* [WORK REQUIRED]: Copy out the complete listing, word for word.

* [INFORMATION PROVIDED]:
+++

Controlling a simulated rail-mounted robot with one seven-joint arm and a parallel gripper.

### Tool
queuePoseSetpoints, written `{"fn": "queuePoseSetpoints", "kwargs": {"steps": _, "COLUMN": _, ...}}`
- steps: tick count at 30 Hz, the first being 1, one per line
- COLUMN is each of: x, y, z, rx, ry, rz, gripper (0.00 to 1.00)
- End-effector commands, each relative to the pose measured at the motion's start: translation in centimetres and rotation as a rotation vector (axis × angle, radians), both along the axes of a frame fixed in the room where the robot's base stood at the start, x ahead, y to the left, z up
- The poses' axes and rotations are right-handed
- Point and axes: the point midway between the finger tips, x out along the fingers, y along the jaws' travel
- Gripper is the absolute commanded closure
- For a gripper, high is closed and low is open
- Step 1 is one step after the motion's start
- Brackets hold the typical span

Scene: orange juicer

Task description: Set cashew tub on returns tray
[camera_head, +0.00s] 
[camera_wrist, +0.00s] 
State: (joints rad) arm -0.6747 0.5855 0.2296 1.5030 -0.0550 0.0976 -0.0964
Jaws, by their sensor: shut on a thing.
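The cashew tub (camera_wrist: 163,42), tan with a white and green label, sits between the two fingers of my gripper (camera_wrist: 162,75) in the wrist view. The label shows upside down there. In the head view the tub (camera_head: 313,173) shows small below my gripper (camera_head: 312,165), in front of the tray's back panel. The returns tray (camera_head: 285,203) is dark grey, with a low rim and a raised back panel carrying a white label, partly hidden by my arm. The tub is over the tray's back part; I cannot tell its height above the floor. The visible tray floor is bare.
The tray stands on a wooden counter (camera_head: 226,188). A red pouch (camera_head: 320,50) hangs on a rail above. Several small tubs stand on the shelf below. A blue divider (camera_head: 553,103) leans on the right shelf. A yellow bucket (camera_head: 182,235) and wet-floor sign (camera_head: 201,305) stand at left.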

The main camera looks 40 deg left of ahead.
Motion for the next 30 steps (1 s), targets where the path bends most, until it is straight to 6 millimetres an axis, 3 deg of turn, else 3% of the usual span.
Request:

+++

* [ANSWER TO THIS EXERCISE]:
Controlling a simulated rail-mounted robot with one seven-joint arm and a parallel gripper.

### Tool
queuePoseSetpoints, written `{"fn": "queuePoseSetpoints", "kwargs": {"steps": _, "COLUMN": _, ...}}`
- steps: tick count at 30 Hz, the first being 1, one per line
- COLUMN is each of: x, y, z, rx, ry, rz, gripper (0.00 to 1.00)
- End-effector commands, each relative to the pose measured at the motion's start: translation in centimetres and rotation as a rotation vector (axis × angle, radians), both along the axes of a frame fixed in the room where the robot's base stood at the start, x ahead, y to the left, z up
- The poses' axes and rotations are right-handed
- Point and axes: the point midway between the finger tips, x out along the fingers, y along the jaws' travel
- Gripper is the absolute commanded closure
- For a gripper, high is closed and low is open
- Step 1 is one step after the motion's start
- Brackets hold the typical span

Scene: orange juicer

Task description: Set cashew tub on returns tray
[camera_head, +0.00s] 
[camera_wrist, +0.00s] 
State: (joints rad) arm -0.6747 0.5855 0.2296 1.5030 -0.0550 0.0976 -0.0964
Jaws, by their sensor: shut on a thing.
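The cashew tub (camera_wrist: 163,42), tan with a white and green label, sits between the two fingers of my gripper (camera_wrist: 162,75) in the wrist view. The label shows upside down there. In the head view the tub (camera_head: 313,173) shows small below my gripper (camera_head: 312,165), in front of the tray's back panel. The returns tray (camera_head: 285,203) is dark grey, with a low rim and a raised back panel carrying a white label, partly hidden by my arm. The tub is over the tray's back part; I cannot tell its height above the floor. The visible tray floor is bare.
The tray stands on a wooden counter (camera_head: 226,188). A red pouch (camera_head: 320,50) hangs on a rail above. Several small tubs stand on the shelf below. A blue divider (camera_head: 553,103) leans on the right shelf. A yellow bucket (camera_head: 182,235) and wet-floor sign (camera_head: 201,305) stand at left.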

The main camera looks 40 deg left of ahead.
Motion for the next 30 steps (1 s), targets where the path bends most, until it is straight to 6 millimetres an axis, 3 deg of turn, else 3% of the usual span.
Request:

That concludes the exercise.